When Mills finally spoke, after the public railed against his bill for three hours, it was clear he had listened to the concerns expressed by the public.
“I appreciate the comments of our community at this time. I do wish to hold the legislation,’’ Mills said, to a chorus of boos from the crowd that wanted the measure defeated then. “I feel like we need more time to dig into this. So we as a community can get this right.
“The debate that we’re having needs to be amongst council members. We don’t need to be in here debating and arguing with community members. We are here to represent them. We have the power to get this right. So I hope that we can come together, use our power and our voice to do what’s right in the best interest of the community, and get back to running the city business.”
Mills gave no timetable for when he might seek a vote, leaving some council members and the public wondering how the city would handle residency.
Congo responded that the city still has a five-year residency requirement, but “the administration has chosen not to enforce it.”
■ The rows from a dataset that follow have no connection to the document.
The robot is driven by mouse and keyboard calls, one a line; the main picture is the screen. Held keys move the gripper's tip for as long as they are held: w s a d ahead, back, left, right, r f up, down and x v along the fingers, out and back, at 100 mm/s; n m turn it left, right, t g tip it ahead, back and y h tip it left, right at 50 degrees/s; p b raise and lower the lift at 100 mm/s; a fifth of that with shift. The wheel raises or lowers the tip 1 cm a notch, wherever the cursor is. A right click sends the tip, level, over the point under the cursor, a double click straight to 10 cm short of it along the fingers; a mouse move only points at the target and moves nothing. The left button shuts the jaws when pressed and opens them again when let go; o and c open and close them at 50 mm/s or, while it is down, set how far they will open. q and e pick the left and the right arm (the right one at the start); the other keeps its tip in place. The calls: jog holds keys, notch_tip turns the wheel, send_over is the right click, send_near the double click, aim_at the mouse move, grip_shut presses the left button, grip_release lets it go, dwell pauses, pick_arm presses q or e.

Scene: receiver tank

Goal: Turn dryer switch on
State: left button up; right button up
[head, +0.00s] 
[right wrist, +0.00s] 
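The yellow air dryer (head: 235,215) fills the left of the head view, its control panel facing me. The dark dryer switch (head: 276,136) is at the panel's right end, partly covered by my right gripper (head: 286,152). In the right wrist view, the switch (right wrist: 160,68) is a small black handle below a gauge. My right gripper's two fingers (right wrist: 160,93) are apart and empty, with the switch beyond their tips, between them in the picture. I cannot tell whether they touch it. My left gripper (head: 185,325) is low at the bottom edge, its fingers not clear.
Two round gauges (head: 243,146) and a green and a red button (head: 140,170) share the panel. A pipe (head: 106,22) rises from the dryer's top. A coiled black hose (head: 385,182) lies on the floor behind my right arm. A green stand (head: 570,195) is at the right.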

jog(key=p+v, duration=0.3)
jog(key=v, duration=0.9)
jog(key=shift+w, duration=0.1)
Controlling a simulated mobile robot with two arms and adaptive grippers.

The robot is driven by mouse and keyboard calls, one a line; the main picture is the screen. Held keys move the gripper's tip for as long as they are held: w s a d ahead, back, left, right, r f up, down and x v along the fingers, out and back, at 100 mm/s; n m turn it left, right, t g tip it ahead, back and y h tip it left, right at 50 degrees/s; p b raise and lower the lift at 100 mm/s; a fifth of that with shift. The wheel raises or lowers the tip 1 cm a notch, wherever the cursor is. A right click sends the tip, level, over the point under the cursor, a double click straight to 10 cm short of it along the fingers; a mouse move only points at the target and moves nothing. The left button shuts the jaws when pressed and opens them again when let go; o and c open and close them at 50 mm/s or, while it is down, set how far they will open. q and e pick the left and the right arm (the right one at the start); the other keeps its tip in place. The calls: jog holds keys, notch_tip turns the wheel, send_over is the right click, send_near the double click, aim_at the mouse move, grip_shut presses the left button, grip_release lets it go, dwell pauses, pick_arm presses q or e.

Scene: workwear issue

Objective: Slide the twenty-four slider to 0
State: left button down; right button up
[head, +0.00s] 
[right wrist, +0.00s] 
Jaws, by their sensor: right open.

The mayor’s spokesman, John Rago, did not respond to a request for comment Friday about Council’s decision to postpone the vote.
Mayor Purzycki would not agree to an interview this week about the controversy. But in his Monday news release, he stressed that the city was moving forward with hiring, without requiring that hirees move into the city.
“We are hopeful that there will now be applicants for these positions where there were none before now that residency is not a factor,’’ Purzycki said.
“These vacant positions are undermining the efficiency of our government. I am proud that we are moving forward to fill much-needed positions to ensure we can provide the services that residents expect from their government.”